Confocal Laser Scanning Microscopy
Confocal microscopy is an optical imaging technique used to increase contrast and/or to reconstruct three-dimensional images by using a detection pinhole to eliminate out-of-focus light or flare in specimens that are thicker than the focal plane. This technique has been gaining popularity in the scientific and industrial communities. Typical applications include life sciences and semiconductor inspection.
DIC (Differential Interference Contrast Microscopy)

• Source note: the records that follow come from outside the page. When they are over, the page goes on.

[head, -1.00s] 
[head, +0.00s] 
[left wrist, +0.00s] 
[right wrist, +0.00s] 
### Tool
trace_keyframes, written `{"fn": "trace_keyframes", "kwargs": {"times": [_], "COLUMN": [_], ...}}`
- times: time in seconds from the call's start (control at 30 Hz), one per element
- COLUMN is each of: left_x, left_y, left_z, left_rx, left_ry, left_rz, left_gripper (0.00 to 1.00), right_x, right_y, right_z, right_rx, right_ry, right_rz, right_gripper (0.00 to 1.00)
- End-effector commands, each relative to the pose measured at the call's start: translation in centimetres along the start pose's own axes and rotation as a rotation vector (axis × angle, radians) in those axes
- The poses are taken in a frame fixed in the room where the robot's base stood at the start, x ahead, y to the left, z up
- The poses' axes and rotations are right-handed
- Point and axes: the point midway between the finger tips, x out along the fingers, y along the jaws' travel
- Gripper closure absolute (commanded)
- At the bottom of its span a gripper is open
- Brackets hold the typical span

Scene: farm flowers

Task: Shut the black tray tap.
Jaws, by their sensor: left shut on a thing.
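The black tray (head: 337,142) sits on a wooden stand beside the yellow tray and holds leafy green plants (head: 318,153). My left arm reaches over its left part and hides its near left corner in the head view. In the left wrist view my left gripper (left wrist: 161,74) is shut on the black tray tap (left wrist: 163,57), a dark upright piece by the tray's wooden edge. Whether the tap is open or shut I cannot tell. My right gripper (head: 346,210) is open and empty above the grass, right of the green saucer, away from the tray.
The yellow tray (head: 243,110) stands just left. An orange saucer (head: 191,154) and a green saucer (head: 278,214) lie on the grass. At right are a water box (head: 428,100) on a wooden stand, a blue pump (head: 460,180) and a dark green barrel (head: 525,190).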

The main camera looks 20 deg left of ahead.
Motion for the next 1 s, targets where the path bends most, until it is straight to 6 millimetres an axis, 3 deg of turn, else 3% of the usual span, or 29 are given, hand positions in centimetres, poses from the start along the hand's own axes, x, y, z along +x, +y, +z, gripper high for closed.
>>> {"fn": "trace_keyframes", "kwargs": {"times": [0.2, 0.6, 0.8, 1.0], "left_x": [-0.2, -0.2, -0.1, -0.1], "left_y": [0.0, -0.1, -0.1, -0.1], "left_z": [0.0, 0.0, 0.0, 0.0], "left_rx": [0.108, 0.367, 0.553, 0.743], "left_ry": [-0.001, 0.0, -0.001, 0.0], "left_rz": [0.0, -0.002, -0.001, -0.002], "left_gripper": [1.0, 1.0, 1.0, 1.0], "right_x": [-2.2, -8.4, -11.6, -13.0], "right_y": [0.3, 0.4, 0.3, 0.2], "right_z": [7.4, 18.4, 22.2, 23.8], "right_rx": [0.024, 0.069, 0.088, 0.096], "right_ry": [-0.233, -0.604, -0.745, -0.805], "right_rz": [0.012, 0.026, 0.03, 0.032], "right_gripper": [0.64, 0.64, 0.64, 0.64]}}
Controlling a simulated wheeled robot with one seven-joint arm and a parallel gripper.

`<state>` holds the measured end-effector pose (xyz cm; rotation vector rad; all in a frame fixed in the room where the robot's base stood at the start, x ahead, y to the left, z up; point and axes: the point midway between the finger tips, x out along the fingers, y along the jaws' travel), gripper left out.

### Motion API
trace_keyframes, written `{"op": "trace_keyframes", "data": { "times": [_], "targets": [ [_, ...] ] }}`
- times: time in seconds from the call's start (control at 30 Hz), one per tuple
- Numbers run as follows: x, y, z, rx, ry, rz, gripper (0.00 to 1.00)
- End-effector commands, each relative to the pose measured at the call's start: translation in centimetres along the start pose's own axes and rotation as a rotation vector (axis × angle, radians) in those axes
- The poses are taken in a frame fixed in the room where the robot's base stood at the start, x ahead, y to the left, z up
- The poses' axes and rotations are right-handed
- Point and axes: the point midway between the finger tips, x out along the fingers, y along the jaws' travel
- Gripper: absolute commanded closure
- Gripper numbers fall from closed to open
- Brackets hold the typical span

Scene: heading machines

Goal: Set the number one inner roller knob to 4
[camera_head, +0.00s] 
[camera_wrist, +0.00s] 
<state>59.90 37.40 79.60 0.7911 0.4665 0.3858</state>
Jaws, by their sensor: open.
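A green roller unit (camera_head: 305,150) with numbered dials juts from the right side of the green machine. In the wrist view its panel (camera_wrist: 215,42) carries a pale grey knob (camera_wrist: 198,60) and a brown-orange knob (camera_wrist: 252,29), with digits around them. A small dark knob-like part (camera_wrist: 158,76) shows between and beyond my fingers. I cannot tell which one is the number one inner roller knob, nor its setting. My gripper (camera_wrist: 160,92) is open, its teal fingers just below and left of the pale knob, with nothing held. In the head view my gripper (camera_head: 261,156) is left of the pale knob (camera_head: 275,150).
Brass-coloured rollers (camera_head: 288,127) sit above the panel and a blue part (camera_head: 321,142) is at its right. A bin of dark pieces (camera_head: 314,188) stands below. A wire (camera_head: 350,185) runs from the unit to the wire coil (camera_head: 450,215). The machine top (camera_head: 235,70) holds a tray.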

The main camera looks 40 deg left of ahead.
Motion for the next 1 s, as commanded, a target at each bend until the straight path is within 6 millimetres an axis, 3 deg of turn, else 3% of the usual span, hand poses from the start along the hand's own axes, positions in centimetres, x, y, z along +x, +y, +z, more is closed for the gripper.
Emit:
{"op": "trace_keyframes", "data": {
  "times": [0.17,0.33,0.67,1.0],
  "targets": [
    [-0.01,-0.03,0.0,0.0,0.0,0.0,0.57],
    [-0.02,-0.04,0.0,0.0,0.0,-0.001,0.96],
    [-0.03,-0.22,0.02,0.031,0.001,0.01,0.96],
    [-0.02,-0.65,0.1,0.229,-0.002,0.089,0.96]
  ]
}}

Also known as Nomarski Interference Contrast (NIC) or Nomarski microscopy, is an optical microscopy illumination technique used to enhance the contrast in unstained, transparent samples. DIC works on the principle of interferometry to gain information about the optical density of the sample, to see otherwise invisible features. A relatively complex lighting scheme produces an image with the object appearing black to white on a grey background. This image is similar to that obtained by phase contrast microscopy but without the bright diffraction halo. DIC works by separating a polarized light source into two beams which take slightly different paths through the sample. Where the length of each optical path (i.e. the product of refractive index and geometric path length) differs, the beams interfere when they are recombined. This gives the appearance of a three-dimensional physical relief corresponding to the variation of optical density of the sample, emphasizing lines and edges though not providing a topographically accurate image.
FCS (Fluorescence Correlation Spectroscopy)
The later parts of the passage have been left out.